N1 Grid Service Provisioning System 5.0 Plug-in Development Guide

Installation Considerations

To install a plug-in, service provisioning administrators load the plug-in JAR file.

Plug-In Upgrade Considerations

To upgrade from an existing version of a plug-in to a newer version of a plug-in, you provide a patch JAR file that contains only the contents needed for the patch . For example, if you only changed two component types between version 1.2 and version 1.3, then your upgrade patch would contain only those new component type XML files. Define your patch so that it can be applied in series to upgrade multiple versions . For example, to upgrade from version 1.0 to version 1.2, a user would first apply the upgrade from 1.0 to 1.1, then apply the upgrade from version 1.1 to version 1.2. Update patches are strictly additive with respect to the previously loaded version of the plug-in. You can also create a patch that would upgrade from a specific existing version (for example, 1.0) to a specific newer version (for example, 1.3). However, you cannot create a patch to upgrade from any arbitrary version to a higher version.

Uninstalling Plug-In Versions

You cannot uninstall an individual patch of a plug-in, and you cannot delete objects created by previous versions of a plug-in. To remove this content, you would need to uninstall the current version of the plug-in and reinstall the older version of the plug-in. Alternatively, you could create an anti-patch that would install the old plug-in version's code while creating new versions of the plug-in defined objects.
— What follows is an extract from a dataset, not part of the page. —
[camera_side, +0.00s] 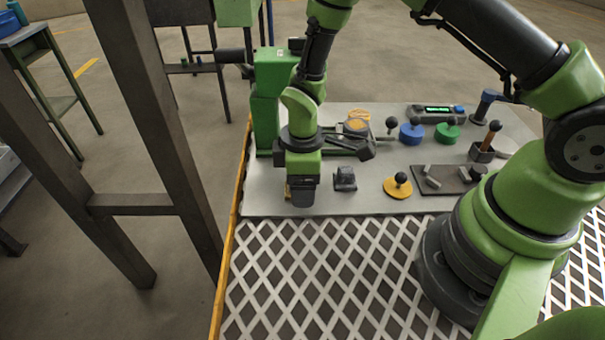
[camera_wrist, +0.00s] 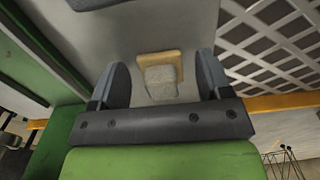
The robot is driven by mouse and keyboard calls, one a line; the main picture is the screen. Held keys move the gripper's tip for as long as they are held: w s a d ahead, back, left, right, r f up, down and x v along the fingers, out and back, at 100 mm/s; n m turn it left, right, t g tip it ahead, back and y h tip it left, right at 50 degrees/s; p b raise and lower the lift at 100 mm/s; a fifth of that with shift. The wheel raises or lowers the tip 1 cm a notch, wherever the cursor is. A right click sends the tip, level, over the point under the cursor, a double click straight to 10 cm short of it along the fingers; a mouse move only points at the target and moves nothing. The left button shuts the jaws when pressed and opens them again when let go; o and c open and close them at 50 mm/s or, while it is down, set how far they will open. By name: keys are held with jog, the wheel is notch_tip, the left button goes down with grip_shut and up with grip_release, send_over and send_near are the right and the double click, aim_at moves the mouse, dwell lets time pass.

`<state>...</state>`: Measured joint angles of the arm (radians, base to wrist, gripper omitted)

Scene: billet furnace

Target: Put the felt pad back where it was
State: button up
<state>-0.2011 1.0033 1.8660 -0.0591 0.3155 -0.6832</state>
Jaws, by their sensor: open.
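A pale grey, rough-looking piece (camera_wrist: 161,82), which I take to be the felt pad, lies against a tan block or holder (camera_wrist: 159,57) on the grey plate. My gripper (camera_wrist: 162,88) is open, with one dark finger on each side of the pad and visible gaps between. I cannot tell how high the fingers are above the plate. In the side view my gripper (camera_side: 302,197) points down near the plate's front left edge. It hides the pad there; only a small tan bit (camera_side: 288,190) shows beside the fingers.
A dark block (camera_side: 345,179) stands just right of my gripper, then a yellow knobbed disc (camera_side: 393,189) and a dark tray (camera_side: 450,187). Blue (camera_side: 411,135) and green (camera_side: 447,135) knobbed discs sit behind. A green machine (camera_side: 266,105) stands behind left. White lattice (camera_side: 330,270) lies in front.

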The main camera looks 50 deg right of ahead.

Component Versions and Dependencies

Objects that are defined by a plug-in are loaded at installation time in the order in which they are defined in the plug-in descriptor file. These objects may only reference other objects that were defined either earlier in the plug-in or in a plug-in on which the defining plug-in directly depends. Any dependencies must be declared in the plug-in descriptor file. If a plug-in attempts to create a versioned object that matches a same typed and named object existing in the system, a new version of the object is created. The minor version of this object is incremented unless the plug-in definition explicitly defines the object as requiring a major version increment. If a plug-in attempts to create a non-versioned object that matches a same typed and named existing object, the plug-in object replaces the previous definition of the object. In both the versioned and unversioned cases, the existing object must have been created by a prior version of the same plug-in that is attempting to create the new version of the object.